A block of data
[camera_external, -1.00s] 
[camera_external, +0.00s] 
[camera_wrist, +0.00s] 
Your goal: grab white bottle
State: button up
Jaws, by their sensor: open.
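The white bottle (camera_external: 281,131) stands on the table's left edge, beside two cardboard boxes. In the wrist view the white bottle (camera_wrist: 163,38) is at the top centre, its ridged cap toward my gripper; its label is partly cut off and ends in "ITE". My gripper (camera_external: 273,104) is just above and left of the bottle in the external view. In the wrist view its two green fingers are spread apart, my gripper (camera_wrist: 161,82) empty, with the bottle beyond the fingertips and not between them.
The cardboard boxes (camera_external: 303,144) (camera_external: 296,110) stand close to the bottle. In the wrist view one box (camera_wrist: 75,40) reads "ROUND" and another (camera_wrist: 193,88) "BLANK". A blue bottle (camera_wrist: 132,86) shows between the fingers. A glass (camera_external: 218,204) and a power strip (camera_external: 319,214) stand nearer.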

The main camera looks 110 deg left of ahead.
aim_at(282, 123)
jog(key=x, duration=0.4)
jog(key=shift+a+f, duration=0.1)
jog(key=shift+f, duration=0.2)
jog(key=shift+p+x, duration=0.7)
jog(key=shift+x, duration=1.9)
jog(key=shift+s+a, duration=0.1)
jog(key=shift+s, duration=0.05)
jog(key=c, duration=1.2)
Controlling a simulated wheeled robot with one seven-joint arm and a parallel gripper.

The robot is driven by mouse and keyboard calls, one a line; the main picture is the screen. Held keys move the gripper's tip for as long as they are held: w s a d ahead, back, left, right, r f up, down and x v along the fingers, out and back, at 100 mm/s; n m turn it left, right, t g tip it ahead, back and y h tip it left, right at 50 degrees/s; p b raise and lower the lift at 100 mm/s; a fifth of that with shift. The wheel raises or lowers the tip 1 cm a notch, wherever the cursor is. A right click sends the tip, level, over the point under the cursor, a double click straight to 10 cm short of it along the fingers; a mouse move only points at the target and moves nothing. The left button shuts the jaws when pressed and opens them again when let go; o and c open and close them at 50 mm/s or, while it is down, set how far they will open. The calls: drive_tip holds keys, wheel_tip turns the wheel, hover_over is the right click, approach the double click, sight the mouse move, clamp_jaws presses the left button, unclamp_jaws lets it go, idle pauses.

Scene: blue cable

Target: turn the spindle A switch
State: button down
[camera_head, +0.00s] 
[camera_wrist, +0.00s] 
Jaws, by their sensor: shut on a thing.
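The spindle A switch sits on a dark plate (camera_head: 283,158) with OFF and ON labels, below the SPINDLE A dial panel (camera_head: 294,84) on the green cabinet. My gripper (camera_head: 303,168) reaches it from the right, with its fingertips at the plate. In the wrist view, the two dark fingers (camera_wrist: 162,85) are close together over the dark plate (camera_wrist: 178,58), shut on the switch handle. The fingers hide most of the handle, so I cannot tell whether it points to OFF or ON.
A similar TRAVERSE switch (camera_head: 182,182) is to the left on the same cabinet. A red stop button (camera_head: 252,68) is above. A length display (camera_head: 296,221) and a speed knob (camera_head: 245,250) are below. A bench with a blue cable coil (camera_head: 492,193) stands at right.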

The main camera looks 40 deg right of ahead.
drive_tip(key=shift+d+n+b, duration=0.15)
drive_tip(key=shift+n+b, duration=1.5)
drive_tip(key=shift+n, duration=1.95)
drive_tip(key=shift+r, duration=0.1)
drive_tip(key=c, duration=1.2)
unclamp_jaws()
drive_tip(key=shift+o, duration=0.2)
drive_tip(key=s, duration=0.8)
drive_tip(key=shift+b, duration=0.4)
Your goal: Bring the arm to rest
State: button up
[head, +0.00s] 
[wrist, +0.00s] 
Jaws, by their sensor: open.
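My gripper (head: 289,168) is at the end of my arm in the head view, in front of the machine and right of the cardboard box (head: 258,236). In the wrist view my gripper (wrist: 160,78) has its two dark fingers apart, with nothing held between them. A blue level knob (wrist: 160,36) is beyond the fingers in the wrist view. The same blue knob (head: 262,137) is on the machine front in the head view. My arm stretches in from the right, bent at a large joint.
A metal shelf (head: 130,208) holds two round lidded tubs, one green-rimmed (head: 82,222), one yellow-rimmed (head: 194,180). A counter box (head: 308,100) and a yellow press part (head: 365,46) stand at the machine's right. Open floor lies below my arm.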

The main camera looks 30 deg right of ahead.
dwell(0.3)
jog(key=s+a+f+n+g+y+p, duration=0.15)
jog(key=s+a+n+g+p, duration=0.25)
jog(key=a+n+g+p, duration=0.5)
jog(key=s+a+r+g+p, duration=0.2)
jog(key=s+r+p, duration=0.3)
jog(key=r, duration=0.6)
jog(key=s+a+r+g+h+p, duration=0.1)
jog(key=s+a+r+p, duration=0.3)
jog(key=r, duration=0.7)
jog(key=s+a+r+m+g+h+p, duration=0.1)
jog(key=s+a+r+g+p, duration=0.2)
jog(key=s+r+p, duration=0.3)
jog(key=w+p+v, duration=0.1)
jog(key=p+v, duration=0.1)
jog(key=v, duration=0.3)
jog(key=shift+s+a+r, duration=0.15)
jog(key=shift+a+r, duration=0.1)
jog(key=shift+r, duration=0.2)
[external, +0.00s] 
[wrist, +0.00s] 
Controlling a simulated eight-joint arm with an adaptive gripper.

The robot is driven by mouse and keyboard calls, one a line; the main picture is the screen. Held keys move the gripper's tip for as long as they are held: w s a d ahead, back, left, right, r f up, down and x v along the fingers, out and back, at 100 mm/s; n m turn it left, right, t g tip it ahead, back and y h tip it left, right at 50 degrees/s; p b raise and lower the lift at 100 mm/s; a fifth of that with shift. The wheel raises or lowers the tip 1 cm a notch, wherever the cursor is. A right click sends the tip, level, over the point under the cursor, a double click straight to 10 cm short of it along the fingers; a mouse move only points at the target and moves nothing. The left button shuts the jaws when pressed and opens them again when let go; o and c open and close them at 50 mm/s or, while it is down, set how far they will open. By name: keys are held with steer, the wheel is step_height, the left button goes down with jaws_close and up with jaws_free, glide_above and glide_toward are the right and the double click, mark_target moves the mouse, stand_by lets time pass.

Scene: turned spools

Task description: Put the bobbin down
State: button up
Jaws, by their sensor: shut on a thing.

> **Brief**
Produce an exact copy of all the records.

> **Worked solution**
[camera_external, -1.00s] 
[camera_external, +0.00s] 
[camera_wrist, +0.00s] 
Your goal: grab white bottle
State: button up
Jaws, by their sensor: open.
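The white bottle (camera_external: 281,131) stands on the table's left edge, beside two cardboard boxes. In the wrist view the white bottle (camera_wrist: 163,38) is at the top centre, its ridged cap toward my gripper; its label is partly cut off and ends in "ITE". My gripper (camera_external: 273,104) is just above and left of the bottle in the external view. In the wrist view its two green fingers are spread apart, my gripper (camera_wrist: 161,82) empty, with the bottle beyond the fingertips and not between them.
The cardboard boxes (camera_external: 303,144) (camera_external: 296,110) stand close to the bottle. In the wrist view one box (camera_wrist: 75,40) reads "ROUND" and another (camera_wrist: 193,88) "BLANK". A blue bottle (camera_wrist: 132,86) shows between the fingers. A glass (camera_external: 218,204) and a power strip (camera_external: 319,214) stand nearer.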

The main camera looks 110 deg left of ahead.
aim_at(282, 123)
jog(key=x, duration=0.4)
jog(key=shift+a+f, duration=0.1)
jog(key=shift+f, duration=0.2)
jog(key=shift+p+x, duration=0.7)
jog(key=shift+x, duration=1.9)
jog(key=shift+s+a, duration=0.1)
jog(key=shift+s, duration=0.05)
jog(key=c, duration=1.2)
Controlling a simulated wheeled robot with one seven-joint arm and a parallel gripper.

The robot is driven by mouse and keyboard calls, one a line; the main picture is the screen. Held keys move the gripper's tip for as long as they are held: w s a d ahead, back, left, right, r f up, down and x v along the fingers, out and back, at 100 mm/s; n m turn it left, right, t g tip it ahead, back and y h tip it left, right at 50 degrees/s; p b raise and lower the lift at 100 mm/s; a fifth of that with shift. The wheel raises or lowers the tip 1 cm a notch, wherever the cursor is. A right click sends the tip, level, over the point under the cursor, a double click straight to 10 cm short of it along the fingers; a mouse move only points at the target and moves nothing. The left button shuts the jaws when pressed and opens them again when let go; o and c open and close them at 50 mm/s or, while it is down, set how far they will open. The calls: drive_tip holds keys, wheel_tip turns the wheel, hover_over is the right click, approach the double click, sight the mouse move, clamp_jaws presses the left button, unclamp_jaws lets it go, idle pauses.

Scene: blue cable

Target: turn the spindle A switch
State: button down
[camera_head, +0.00s] 
[camera_wrist, +0.00s] 
Jaws, by their sensor: shut on a thing.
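The spindle A switch sits on a dark plate (camera_head: 283,158) with OFF and ON labels, below the SPINDLE A dial panel (camera_head: 294,84) on the green cabinet. My gripper (camera_head: 303,168) reaches it from the right, with its fingertips at the plate. In the wrist view, the two dark fingers (camera_wrist: 162,85) are close together over the dark plate (camera_wrist: 178,58), shut on the switch handle. The fingers hide most of the handle, so I cannot tell whether it points to OFF or ON.
A similar TRAVERSE switch (camera_head: 182,182) is to the left on the same cabinet. A red stop button (camera_head: 252,68) is above. A length display (camera_head: 296,221) and a speed knob (camera_head: 245,250) are below. A bench with a blue cable coil (camera_head: 492,193) stands at right.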

The main camera looks 40 deg right of ahead.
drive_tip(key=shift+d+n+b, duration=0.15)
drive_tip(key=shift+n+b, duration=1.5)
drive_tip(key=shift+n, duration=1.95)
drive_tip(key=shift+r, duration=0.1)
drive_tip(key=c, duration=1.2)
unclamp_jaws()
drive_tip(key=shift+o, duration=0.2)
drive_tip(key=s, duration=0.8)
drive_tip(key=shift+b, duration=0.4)
Your goal: Bring the arm to rest
State: button up
[head, +0.00s] 
[wrist, +0.00s] 
Jaws, by their sensor: open.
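My gripper (head: 289,168) is at the end of my arm in the head view, in front of the machine and right of the cardboard box (head: 258,236). In the wrist view my gripper (wrist: 160,78) has its two dark fingers apart, with nothing held between them. A blue level knob (wrist: 160,36) is beyond the fingers in the wrist view. The same blue knob (head: 262,137) is on the machine front in the head view. My arm stretches in from the right, bent at a large joint.
A metal shelf (head: 130,208) holds two round lidded tubs, one green-rimmed (head: 82,222), one yellow-rimmed (head: 194,180). A counter box (head: 308,100) and a yellow press part (head: 365,46) stand at the machine's right. Open floor lies below my arm.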

The main camera looks 30 deg right of ahead.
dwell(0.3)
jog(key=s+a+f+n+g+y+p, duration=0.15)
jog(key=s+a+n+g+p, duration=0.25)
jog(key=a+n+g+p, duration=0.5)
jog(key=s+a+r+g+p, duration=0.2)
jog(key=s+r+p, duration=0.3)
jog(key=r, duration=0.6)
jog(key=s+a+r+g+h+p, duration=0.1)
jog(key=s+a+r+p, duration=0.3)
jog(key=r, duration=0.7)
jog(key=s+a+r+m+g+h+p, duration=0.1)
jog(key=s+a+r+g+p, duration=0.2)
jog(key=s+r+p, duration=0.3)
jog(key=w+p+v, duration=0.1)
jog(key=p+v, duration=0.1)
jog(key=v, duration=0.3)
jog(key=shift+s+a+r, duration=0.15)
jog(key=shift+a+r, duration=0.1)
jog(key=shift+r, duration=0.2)
[external, +0.00s] 
[wrist, +0.00s] 
Controlling a simulated eight-joint arm with an adaptive gripper.

The robot is driven by mouse and keyboard calls, one a line; the main picture is the screen. Held keys move the gripper's tip for as long as they are held: w s a d ahead, back, left, right, r f up, down and x v along the fingers, out and back, at 100 mm/s; n m turn it left, right, t g tip it ahead, back and y h tip it left, right at 50 degrees/s; p b raise and lower the lift at 100 mm/s; a fifth of that with shift. The wheel raises or lowers the tip 1 cm a notch, wherever the cursor is. A right click sends the tip, level, over the point under the cursor, a double click straight to 10 cm short of it along the fingers; a mouse move only points at the target and moves nothing. The left button shuts the jaws when pressed and opens them again when let go; o and c open and close them at 50 mm/s or, while it is down, set how far they will open. By name: keys are held with steer, the wheel is step_height, the left button goes down with jaws_close and up with jaws_free, glide_above and glide_toward are the right and the double click, mark_target moves the mouse, stand_by lets time pass.

Scene: turned spools

Task description: Put the bobbin down
State: button up
Jaws, by their sensor: shut on a thing.

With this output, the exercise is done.